Rondo eventually jumped up on the scorer's table and discussed how he learned he was traded ("I woke up and I [saw] Danny [Ainge] popped up [on my cellphone], so I was like, 'Oh, s---,'") and offered candid thoughts about his play in Boston before the deal ("I haven't played defense in a couple years. ... But [in Dallas] they expect me to play defense, and, in the West, if you don't play defense, you'll get embarrassed every night at the point guard position.")
Despite his familiarity with the arena, Rondo stayed for an extended shooting session following the shootaround in hopes that it might calm his nerves a bit. Before the game, he returned to the parquet for more shots, all while taking time to catch up with the former Celtics teammates and staffers he bid farewell to just two weeks ago.

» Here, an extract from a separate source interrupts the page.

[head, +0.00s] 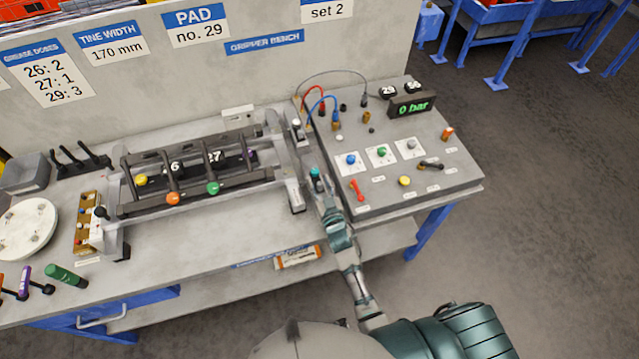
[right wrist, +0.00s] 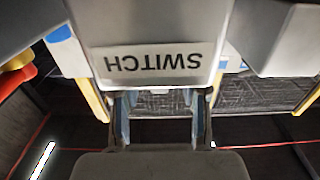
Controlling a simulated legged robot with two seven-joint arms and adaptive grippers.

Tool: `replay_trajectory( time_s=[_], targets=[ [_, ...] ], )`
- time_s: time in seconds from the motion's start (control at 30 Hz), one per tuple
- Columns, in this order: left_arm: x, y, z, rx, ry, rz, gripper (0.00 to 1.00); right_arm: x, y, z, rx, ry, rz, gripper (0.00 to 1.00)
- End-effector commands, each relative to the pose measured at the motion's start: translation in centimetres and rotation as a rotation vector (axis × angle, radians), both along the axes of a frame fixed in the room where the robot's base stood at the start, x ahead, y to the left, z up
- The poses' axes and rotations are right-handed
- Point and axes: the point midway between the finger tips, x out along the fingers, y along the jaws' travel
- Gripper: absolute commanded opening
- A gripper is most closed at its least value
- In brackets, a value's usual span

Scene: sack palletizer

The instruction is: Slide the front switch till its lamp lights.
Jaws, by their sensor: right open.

Rondo even found a moment to chat briefly with Brad Stevens outside the coach's office before the game. Stevens said, "I think he's in a great place, emotionally, and I'm hopeful that he does well -- I prefer it's after tonight."
No such luck, Coach. Rondo swooped to the basket for a layup on the game's first play and it lit his fuse. When his 3-pointers started falling soon after, the Celtics knew they were in for a long night. Dallas led by as much as 28, though Boston fought back a bit in the fourth quarter.
When Rondo checked out with 1:21 remaining, the fans cheered again, a little more quietly than before. While they spent the night celebrating his career here, it was also a reminder of what's no longer theirs. And Rondo produced the sort of effort that made fans want him to be the face of the franchise through this current rebuild.
Rondo offered positive thoughts about Boston's future, but his focus now is on winning another championship.
Asked whether he was surprised by Rondo's big night, former teammate Jared Sullinger offered, "No, typical Rondo. He played against the Celtics for the first time without wearing the Celtics on his chest and he was out there to seek and destroy."
The folks in Dallas can start a highlight reel of their own now. They might need it down the road.